Don't think I haven't noticed the teens-30-year-olds on this forum.  That is a good sign I think.  Remember youngsters, the only stupid question is the one that doesn't get asked.

Final thought.  We are also a very transient society.  I moved every few years my entire life, unitil I finally retired from my first career.  That may also explain why we are a bunch of old f--ts who play with trains.  We always had the will, just needed the opportunity.

There you go--you made me soliloquize.

Jonathan

Woody Elmore

For me, the interest in trains came as a child. I'd see all the different freight cars - containing slogans and interesting heralds. Cabooses were also very interesting to look at. Add to that a godfather who had boxes of Kodachrome slides featuring GG-1s and other interesting PRR locomotives.

Of course Lionel trains were like today's computer games; every kid wanted a set. In New York City Macy's always had a huge Lionel display, plus there was also a Lionel Corp. layout to visit as well. You could also go to the Gilbert Hall of Science and watch the American Flyer trains travel around a large U shaped dogbone layout. Their layout was always scenicked more realistically than the Lionel exhibit but the trains were, in my opinion, much more toylike than Lionel.

What do you see today when a train goes by?

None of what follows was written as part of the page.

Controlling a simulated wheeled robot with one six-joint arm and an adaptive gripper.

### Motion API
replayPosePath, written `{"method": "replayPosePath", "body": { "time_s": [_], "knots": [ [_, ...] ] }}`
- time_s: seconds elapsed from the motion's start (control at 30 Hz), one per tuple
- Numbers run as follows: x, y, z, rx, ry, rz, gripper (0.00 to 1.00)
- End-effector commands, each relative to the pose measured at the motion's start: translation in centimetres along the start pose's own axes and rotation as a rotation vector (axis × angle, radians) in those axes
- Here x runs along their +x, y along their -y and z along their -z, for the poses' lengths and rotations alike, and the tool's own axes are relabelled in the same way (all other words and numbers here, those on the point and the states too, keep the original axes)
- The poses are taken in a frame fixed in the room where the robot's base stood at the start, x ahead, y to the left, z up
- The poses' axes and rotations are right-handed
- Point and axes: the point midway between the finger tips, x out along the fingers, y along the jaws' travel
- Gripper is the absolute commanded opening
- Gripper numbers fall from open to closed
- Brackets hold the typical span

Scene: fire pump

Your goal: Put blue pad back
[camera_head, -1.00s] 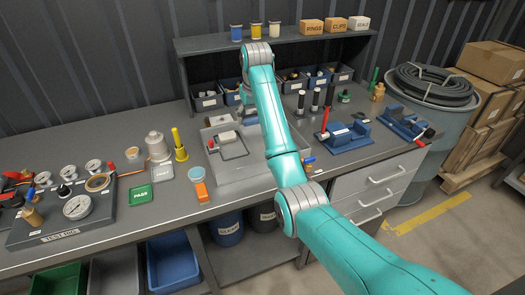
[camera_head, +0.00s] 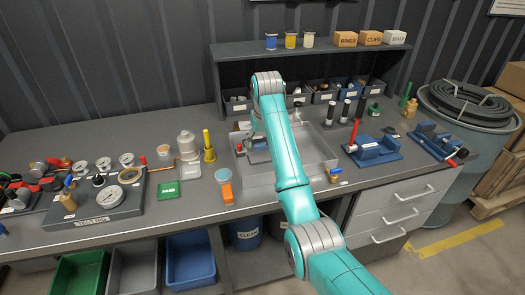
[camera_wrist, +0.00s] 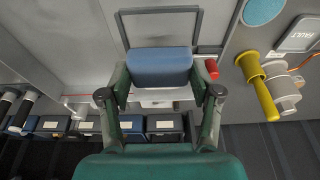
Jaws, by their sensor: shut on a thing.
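The blue pad (camera_wrist: 160,67) is a rounded block between the two fingers of my gripper (camera_wrist: 160,80) in the wrist view. The fingers are shut on its two ends. Just beyond the pad is a dark rectangular outline (camera_wrist: 160,14) on the grey tray floor. A white block (camera_wrist: 156,103) shows partly below the pad. In the head view, my gripper (camera_head: 257,146) is low over the left part of the grey tray (camera_head: 312,160), and the pad is hard to make out there. Whether the pad touches the tray floor I cannot tell.
A red-capped piece (camera_wrist: 211,68) is close beside the right finger. A yellow tool (camera_head: 208,147) and a pale stacked part (camera_head: 187,146) stand left of the tray. Bins (camera_head: 322,93) line the back under the shelf. Blue fixtures (camera_head: 374,150) stand to the right.

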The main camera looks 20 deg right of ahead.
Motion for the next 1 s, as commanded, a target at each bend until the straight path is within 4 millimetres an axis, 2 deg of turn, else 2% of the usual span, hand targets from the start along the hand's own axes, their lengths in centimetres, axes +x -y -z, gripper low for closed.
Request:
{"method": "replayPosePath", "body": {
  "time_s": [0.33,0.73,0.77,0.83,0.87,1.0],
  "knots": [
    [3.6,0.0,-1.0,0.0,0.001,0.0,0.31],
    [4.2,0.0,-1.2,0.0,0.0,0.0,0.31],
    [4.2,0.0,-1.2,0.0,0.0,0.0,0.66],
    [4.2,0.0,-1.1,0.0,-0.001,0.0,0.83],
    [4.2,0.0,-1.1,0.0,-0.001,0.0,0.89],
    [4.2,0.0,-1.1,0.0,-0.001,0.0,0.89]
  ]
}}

A snakelike train of nondescript hoppers or freight cars that have been painted over a few times due to corporate takeovers. Plus all the engines look alike. I find I have no interest in modern railroading.

I belonged to a club. we were forced from two locations by landlords who thought we were eccentric and rich. However, the one big problem for us was always getting insurance so that we were covered if a visitor tripped or some how got hurt.

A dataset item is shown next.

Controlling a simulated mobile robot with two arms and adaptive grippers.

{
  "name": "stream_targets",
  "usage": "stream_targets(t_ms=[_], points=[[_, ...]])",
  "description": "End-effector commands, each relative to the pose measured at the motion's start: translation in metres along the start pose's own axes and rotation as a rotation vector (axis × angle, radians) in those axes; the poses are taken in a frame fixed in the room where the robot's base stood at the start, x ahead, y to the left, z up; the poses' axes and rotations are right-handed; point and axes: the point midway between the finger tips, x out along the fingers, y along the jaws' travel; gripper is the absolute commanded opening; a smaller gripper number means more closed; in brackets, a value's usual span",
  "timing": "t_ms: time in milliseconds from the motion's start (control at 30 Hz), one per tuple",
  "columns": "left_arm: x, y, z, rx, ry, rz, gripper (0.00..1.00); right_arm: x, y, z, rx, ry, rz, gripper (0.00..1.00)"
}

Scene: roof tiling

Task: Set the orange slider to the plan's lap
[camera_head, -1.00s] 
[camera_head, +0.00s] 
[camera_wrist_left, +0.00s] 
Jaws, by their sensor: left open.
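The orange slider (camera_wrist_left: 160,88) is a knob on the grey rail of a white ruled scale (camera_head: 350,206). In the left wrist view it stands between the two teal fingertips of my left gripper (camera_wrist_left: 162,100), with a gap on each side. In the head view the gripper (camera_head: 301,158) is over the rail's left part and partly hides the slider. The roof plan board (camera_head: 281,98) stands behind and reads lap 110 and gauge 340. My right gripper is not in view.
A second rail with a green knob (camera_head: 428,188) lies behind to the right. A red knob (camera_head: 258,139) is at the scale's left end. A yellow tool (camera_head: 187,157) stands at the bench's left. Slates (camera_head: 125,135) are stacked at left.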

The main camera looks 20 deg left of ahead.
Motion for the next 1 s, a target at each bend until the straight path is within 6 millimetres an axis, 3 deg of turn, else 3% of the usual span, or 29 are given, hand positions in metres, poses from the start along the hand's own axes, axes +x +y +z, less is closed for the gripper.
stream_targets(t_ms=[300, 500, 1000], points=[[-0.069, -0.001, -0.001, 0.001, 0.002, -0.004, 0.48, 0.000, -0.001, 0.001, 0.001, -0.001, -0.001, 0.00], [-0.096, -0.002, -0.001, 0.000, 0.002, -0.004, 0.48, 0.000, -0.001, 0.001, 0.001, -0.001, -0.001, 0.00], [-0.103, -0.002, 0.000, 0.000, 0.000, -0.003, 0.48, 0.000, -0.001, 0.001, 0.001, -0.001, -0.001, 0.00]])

Every club has a dynamic. There are several groups at play - the workers, the guys who just like to operate, the group who complain about the workers and those who plainly do nothing but complain about everything and are late with dues.

I hope the Boeing club can continue to thrive. Getting young blood is a problem.

Yankeeflyer

Jim Hi
This is off topic, but my wife and I really enjoyed an overnight stay in Kalowna on our way from Vancouver to Banff and back. We loved the Vineyards and a stay at a neat little B&B over looking the lake. What shocked me was the Arizona like look to that part of BC. I guess the mountains block the rain clouds.
Lee
From St. Louis Mo.

ta152h0

As time is consumed, the club is getting closer to the ultimate question that needs to be addressed.Who owns the club's assets and how far are the  aging founding members willing to travel ?  Just maybe a new face (or faces ) will surface willing to run the club elsewhere with both DC and DCC operations andencourage some levity.( crashing trains into builings modeling brake failures and such )

lirrman

Reply to Woody Elmore:  I was particularly taken by the third paragraph in your post.  Yes, modern railroading does not have the variety of mixed freight or power found in years gone by.  That, however, is the beauty of model railroading.  You can pick an era and model it with all the variety you now miss in today's modern railroads.  Models are available in all scales for all eras.  Get back in the game.

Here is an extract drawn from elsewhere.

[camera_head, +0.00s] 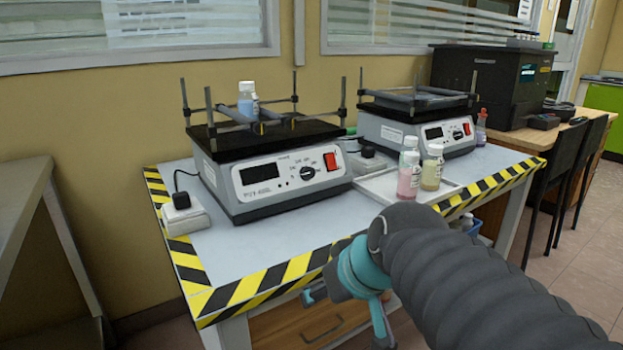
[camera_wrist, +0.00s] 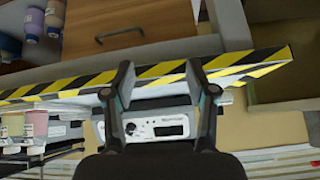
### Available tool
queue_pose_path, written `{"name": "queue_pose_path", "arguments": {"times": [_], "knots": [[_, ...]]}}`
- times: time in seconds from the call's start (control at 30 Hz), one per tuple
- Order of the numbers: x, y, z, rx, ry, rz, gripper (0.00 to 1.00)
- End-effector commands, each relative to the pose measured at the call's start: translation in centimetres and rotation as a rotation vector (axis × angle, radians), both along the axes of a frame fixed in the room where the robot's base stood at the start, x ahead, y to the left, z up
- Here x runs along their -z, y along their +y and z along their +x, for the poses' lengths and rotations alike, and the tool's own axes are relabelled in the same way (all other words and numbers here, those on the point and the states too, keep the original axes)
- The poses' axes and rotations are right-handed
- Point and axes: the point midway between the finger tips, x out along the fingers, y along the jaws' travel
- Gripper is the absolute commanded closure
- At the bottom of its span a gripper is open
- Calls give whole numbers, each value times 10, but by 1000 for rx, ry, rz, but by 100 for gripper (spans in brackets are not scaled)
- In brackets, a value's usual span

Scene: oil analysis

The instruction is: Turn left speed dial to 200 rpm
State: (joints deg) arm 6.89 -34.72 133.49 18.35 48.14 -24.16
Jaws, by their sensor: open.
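The left shaker (camera_head: 275,190) is a white and grey box with a black platform. Its front has a dark display (camera_head: 260,173), a round black speed dial (camera_head: 307,173) and a red switch (camera_head: 330,161). The dial's exact setting is too small to read. In the wrist view the shaker front appears upside down, with the dial (camera_wrist: 132,129) left of the display (camera_wrist: 170,130). My gripper (camera_wrist: 160,75) is open and empty, its two fingers framing the panel and apart from the dial.
A blue-labelled bottle (camera_head: 246,100) stands on the left shaker. Pink (camera_head: 408,182) and yellow (camera_head: 431,172) bottles stand at a white tray (camera_head: 375,184) to its right. A second shaker (camera_head: 415,133) is behind. The striped table edge (camera_head: 270,285) lies in front; tabletop before the dial is clear.

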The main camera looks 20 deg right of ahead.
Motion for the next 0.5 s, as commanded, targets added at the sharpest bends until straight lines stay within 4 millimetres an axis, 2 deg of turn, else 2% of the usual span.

Regarding the demise of model railroading among the young.  When I go to train shows I tend to agree.  Older "grampas" like me are there with their very young grandsons but I see very few teens and 20 somethings.  Yet, when I read the posts on this Bachmann site, especially the ones on DCC, I'm convinced there are many young people involved in the hobby because they seem to be the only ones that fully understand all the DVV stuff. I sure don't.  I'm further convinced that the young are involved when I try to understand some of the "texting" abbreviations that are used.  I'm not down on DCC.  I think its fascinating and the way to go when you are starting out, have a small layout or only a few locomotives.  It's just not for someone like me who has been collecting locomotives and using cab control (successfully, I might add) for over 50 years.  I grew up in NYC and visited the Lionel showroom, Gilbert Hall of Science and Madison Hardware.  Lionel & American Flyer were the high tech "toys" of their time.  The kids I hung with all debated the pros & cons of Lionel & Flyer the same way they compare iPods and computers (and DCC systems?) today. I truly believe that DCC and all the high tech that goes with it saved model railroading by keeping the young involved.  Just keep manufacturing the locomotives in DCC AND DC so we are all happy.  It's a hobby for life.